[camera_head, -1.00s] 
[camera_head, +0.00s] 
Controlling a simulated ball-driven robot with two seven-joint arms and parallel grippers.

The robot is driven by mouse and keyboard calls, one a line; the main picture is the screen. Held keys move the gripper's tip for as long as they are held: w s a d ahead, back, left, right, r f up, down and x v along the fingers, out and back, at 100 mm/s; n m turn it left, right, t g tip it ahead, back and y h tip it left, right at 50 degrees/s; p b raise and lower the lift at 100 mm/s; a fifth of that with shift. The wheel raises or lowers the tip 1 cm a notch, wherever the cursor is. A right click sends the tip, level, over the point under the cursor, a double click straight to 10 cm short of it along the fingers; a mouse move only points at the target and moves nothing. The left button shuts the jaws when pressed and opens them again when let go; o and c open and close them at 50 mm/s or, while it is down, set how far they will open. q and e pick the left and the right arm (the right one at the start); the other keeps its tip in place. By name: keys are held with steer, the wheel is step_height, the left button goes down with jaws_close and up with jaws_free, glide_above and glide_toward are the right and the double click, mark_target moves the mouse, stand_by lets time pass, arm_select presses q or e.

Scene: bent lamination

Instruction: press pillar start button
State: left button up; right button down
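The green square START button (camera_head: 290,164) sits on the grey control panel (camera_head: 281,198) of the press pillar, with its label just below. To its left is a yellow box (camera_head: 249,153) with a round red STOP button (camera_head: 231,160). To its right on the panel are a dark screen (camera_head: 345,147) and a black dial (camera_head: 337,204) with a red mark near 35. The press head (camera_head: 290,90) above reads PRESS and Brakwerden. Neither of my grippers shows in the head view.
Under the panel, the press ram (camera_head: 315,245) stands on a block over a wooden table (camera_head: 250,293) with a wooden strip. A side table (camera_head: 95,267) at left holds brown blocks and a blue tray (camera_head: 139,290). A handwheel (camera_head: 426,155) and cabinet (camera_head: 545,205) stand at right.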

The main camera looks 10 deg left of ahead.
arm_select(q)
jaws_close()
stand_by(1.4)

◆ ◆ ◆ ◆ ◆

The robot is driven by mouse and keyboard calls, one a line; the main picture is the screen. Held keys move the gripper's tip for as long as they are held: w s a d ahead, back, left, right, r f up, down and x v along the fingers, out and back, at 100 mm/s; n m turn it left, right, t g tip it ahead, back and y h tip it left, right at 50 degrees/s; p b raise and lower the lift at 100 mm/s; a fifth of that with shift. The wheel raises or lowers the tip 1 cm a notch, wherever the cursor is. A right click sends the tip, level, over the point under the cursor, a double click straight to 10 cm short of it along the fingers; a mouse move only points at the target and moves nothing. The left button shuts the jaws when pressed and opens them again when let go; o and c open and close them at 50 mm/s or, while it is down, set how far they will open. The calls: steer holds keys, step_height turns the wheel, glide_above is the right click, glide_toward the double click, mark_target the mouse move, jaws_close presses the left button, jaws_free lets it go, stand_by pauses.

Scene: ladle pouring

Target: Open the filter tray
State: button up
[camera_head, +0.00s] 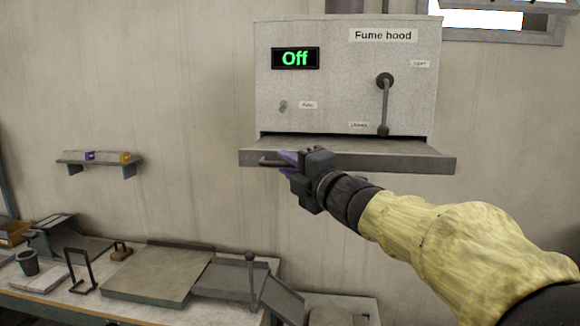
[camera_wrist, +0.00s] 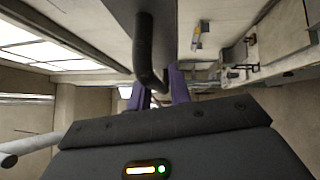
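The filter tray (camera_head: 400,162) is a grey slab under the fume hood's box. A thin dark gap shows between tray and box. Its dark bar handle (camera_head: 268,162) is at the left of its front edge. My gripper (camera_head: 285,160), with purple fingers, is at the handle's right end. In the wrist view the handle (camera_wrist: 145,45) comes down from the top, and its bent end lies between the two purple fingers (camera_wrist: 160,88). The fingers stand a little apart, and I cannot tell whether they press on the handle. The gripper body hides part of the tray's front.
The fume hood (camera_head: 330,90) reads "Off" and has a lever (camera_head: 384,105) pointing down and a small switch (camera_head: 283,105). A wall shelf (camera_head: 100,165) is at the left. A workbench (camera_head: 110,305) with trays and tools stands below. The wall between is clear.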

◆ ◆ ◆ ◆ ◆

Pull out each line containing the word "Scene" and copy it.

__ANSWER TO THIS TASK__:
Scene: bent lamination
Scene: ladle pouring

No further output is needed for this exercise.